1. minAvailable = replicas

spec:
  minAvailable: 4    # With 4 replicas

No disruptions ever allowed. Blocks drain, blocks rollouts, blocks autoscaler.

2. PDB Without Enough Replicas

spec:
  minAvailable: 3    # With 2 replicas

ALLOWED DISRUPTIONS is negative (clamped to 0). PDB is permanently blocking. This is usually a misconfiguration after scaling down.

3. PDB Selector Matches No Pods

If the label selector does not match any pods, the PDB is inert. No warnings. Check kubectl get pdb and verify the counts make sense.

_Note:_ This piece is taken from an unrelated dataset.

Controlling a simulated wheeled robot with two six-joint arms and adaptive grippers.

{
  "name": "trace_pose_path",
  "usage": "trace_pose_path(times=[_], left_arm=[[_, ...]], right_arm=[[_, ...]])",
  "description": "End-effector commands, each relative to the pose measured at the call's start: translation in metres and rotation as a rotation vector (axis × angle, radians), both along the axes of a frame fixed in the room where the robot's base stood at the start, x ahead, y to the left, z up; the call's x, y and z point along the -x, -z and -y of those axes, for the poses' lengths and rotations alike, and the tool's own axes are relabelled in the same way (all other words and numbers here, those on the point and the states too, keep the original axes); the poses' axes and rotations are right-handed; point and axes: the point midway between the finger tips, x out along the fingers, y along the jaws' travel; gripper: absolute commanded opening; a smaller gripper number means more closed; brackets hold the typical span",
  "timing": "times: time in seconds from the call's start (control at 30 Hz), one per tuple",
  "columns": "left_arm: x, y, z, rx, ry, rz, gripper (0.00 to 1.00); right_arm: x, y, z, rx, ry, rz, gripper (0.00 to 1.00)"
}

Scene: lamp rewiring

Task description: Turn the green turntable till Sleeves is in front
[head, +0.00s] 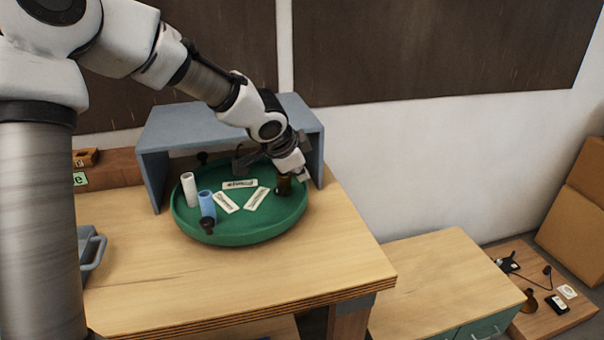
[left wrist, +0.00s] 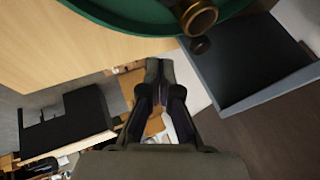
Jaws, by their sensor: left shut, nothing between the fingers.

4. Multiple PDBs Selecting the Same Pods

If two PDBs select the same pods, both must be satisfied. The more restrictive one wins. This can create unexpected deadlocks.

5. Forgetting DaemonSet Pods

DaemonSet pods run on every node. During drain, they are handled separately (--ignore-daemonsets). PDBs on DaemonSet pods can block drain but DaemonSet pods cannot be rescheduled to another node (they are per-node by definition). Be careful with DaemonSet PDBs.

PDB Status

Check PDB status to understand the current state:

kubectl get pdb -n pdb-demo -o yaml

The status section shows:

status:
  currentHealthy: 4
  desiredHealthy: 2
  disruptionsAllowed: 2
  expectedPods: 4
  observedGeneration: 1

currentHealthy: Pods matching the selector that are ready
desiredHealthy: Minimum healthy pods required (from minAvailable or calculated)
disruptionsAllowed: How many pods can be evicted right now
expectedPods: Total pods matching the selector

PDB Best Practices

For Stateless Web Services

spec:
  maxUnavailable: "25%"

Percentage-based, scales with replica count. Allows reasonable parallelism during drain.

For Databases and Stateful Services

spec:
  maxUnavailable: 1

One at a time. Preserves quorum and data replication.

For Critical Infrastructure

spec:
  minAvailable: 2
  unhealthyPodEvictionPolicy: AlwaysAllow

Fixed minimum with healthy-only counting. Prevents broken pods from blocking operations.

For Development/Staging

Consider not using PDBs at all. They add operational complexity and can block CI/CD pipelines.